Four years have elapsed since Angelique de Folin’s last exhibition. Since that time, she has completed 15 new works of art, delicate watercolours of plants and fruits brushed with extraordinary refinement onto slim slices of vellum (calf-skin parchment) in a technique with a rich artistic history but which, in our modern times, has become more or less obsolete. One vellum factory remains in business in the United Kingdom and its survival depends upon Parliament’s willingness to maintain the long and expensive tradition of printing copies of its legislation on these small and precious sheets. As long as Parliament defers a decision to implement a cheaper solution and replace vellum with paper, Folin’s supply, and therefore her art, will be assured but it’s a precarious situation.
“Besides her work for this exhibition, one other factor has occupied her focus in recent seasons. Some of Folin’s work had previously been selected for the Highgrove Florilegium, a lavish editioned publication documenting the plant life of HRH The Prince of Wales’ celebrated Gloucestershire garden.
“More recently, Folin’s work has been selected for inclusion in the Transylvania Florilegium presently being created under the umbrella of the Prince of Wales's Foundation Romania to record in a permanent way the flora of Transylvania.
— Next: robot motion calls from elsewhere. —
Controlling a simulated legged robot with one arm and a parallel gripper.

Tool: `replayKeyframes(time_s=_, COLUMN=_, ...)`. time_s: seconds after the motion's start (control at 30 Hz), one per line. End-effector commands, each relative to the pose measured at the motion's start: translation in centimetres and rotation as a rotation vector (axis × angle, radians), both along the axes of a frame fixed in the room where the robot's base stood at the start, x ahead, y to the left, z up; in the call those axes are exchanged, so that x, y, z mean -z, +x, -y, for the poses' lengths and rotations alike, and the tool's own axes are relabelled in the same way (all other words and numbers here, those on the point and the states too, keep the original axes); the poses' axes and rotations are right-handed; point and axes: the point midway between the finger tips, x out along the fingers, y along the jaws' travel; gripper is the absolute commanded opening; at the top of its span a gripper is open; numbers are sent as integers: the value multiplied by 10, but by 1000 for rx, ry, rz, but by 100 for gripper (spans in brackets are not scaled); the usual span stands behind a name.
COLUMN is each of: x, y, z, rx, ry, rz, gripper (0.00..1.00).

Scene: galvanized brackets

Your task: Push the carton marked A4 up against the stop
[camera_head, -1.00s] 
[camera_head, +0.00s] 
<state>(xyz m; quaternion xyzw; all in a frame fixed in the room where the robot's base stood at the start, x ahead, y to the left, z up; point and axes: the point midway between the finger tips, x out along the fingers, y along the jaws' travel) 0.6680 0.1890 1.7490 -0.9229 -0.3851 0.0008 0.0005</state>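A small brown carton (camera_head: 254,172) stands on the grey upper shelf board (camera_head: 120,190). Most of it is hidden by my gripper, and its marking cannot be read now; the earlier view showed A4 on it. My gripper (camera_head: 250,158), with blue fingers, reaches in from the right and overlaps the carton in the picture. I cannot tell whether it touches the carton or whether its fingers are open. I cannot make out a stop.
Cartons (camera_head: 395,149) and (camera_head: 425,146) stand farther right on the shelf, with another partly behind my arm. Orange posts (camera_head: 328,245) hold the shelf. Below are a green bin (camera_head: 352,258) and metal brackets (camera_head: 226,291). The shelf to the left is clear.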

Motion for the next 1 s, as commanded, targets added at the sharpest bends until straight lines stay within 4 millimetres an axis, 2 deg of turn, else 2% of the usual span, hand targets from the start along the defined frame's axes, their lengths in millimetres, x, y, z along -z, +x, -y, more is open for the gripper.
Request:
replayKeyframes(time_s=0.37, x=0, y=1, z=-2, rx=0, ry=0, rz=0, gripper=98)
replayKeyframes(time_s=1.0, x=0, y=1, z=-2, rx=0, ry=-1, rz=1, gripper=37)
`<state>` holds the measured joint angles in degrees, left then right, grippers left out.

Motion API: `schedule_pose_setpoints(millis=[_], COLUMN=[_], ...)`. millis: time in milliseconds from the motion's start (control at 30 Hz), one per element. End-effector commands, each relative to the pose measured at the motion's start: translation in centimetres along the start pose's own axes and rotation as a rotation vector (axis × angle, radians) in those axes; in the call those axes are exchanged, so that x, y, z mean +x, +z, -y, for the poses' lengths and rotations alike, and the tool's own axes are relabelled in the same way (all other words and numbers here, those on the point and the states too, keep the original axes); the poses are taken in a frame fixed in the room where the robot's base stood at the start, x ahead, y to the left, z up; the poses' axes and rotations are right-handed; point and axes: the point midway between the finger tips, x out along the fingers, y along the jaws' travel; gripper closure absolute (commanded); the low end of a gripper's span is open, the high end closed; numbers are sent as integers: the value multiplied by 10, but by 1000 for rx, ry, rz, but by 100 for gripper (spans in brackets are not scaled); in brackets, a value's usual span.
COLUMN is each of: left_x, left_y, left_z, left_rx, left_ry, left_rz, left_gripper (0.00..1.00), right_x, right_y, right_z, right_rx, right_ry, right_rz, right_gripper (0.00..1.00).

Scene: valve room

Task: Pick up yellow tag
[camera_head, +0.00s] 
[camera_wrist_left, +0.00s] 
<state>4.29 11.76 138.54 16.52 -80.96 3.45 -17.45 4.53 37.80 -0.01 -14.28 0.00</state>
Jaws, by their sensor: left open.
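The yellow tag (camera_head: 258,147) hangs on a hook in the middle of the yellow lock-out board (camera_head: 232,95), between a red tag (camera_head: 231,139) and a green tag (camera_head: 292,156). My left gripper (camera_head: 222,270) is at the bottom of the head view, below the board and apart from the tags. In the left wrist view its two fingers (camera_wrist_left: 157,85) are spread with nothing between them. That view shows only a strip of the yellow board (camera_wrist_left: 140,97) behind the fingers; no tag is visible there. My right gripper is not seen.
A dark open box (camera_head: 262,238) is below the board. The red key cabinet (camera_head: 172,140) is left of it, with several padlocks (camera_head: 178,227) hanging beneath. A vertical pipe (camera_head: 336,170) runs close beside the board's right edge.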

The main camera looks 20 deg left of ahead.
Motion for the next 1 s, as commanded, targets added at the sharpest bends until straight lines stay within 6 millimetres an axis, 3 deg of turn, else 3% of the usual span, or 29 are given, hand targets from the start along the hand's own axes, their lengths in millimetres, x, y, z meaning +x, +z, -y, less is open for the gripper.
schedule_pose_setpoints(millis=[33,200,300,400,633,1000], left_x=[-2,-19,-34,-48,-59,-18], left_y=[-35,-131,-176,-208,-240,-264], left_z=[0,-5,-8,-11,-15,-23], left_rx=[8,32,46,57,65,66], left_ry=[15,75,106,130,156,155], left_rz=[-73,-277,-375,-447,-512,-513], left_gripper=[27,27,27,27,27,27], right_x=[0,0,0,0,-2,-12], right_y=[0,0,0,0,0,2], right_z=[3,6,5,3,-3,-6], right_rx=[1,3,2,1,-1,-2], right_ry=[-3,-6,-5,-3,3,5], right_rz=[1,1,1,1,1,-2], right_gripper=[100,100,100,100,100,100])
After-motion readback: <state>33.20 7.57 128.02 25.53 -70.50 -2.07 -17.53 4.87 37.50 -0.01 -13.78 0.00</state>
“However this princely venture may turn out to mark a conclusion, or at least an interregnum, in Folin’s long admired practice.”
To be sure, the new exhibition features exquisite portraits of a pear and a pineapple and a quince and a particularly delightful nutmeg composition in which the fruit is depicted in three successive stages of its evolution. But there is a new feature which appears to mark a turning point in her art. A large leaf, no longer a recognisable specimen, slips into the corner of the vellum sheet and is truncated by its margins. It’s a bold compositional device and unexpected from one of the most precisely accurate flora artists of our times.
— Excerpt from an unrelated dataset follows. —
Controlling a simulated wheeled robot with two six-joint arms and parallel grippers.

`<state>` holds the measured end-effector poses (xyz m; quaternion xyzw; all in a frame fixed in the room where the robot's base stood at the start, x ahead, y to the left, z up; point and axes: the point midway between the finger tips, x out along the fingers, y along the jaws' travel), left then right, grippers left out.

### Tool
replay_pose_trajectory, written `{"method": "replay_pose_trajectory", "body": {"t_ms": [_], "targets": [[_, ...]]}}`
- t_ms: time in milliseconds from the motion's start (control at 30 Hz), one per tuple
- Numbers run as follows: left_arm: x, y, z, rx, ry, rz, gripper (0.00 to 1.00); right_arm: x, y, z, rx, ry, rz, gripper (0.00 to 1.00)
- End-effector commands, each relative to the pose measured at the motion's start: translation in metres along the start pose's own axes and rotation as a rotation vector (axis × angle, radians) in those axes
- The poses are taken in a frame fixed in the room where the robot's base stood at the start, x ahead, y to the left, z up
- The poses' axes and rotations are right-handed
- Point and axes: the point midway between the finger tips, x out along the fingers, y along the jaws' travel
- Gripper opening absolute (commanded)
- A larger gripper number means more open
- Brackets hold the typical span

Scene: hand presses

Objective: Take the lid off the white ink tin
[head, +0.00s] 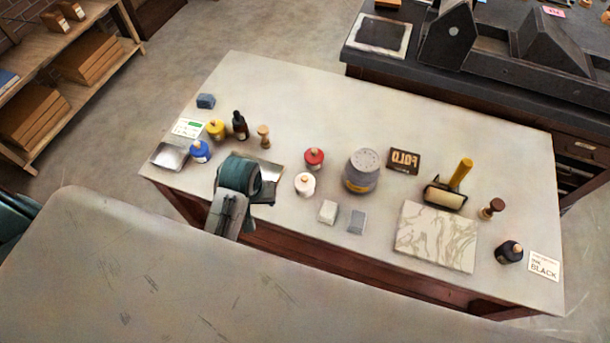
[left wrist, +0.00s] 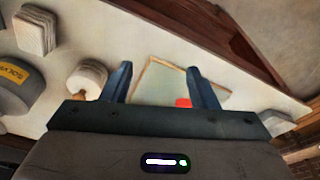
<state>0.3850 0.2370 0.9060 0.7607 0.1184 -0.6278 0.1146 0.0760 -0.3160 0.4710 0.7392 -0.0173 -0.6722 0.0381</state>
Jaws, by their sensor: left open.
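The white ink tin (head: 304,185) stands on the table with its knobbed lid on, in front of the red tin (head: 314,158). In the left wrist view the white tin (left wrist: 89,77) is left of the fingers, its wooden knob in sight. My left gripper (left wrist: 163,85) is open and empty. In the head view it is left of the white tin, over a pale plate (head: 268,168), apart from the tin. The plate also shows between the fingers in the left wrist view (left wrist: 160,82), with a small red patch near it. My right gripper is in neither view.
A grey can (head: 361,172) stands right of the white tin. Two small blocks, one white (head: 328,211) and one grey (head: 357,221), lie in front. Blue (head: 200,152) and yellow (head: 216,130) tins and a dark bottle (head: 240,126) stand left. The table's back is clear.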

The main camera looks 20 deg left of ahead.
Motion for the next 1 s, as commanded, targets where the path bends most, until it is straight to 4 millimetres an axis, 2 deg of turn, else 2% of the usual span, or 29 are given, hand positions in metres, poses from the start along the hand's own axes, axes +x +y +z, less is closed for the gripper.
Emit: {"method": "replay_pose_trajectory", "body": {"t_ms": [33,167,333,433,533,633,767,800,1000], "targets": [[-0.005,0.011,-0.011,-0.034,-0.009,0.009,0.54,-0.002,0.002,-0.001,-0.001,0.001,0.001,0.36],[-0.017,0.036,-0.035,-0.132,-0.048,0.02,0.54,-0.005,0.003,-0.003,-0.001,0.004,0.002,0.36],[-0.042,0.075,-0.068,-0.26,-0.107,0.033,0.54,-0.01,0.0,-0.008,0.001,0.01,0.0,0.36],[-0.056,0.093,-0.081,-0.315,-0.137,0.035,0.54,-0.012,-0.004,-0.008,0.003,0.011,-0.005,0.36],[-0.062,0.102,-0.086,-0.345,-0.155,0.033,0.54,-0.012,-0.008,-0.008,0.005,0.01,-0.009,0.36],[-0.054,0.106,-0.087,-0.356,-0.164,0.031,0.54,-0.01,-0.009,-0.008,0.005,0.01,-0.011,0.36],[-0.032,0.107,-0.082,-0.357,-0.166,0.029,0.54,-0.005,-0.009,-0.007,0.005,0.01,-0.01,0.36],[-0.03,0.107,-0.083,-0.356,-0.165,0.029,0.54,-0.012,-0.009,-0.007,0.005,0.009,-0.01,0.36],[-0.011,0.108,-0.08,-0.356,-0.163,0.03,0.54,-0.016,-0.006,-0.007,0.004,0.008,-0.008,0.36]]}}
Even more unusual, and admirable, are two studies of bark peeling away from the stem of a sapling. No longer is the tree’s skin the subject of the work. Instead, it is the act of the skin shedding and revealing something about the specimen at its core as it does so. It’s too early to hail Folin as an early 21st Century follower of Egon Schiele but these are the most revelatory works of her career and speak of an artist who wants to say something about herself as much as the nature which has inspired her career.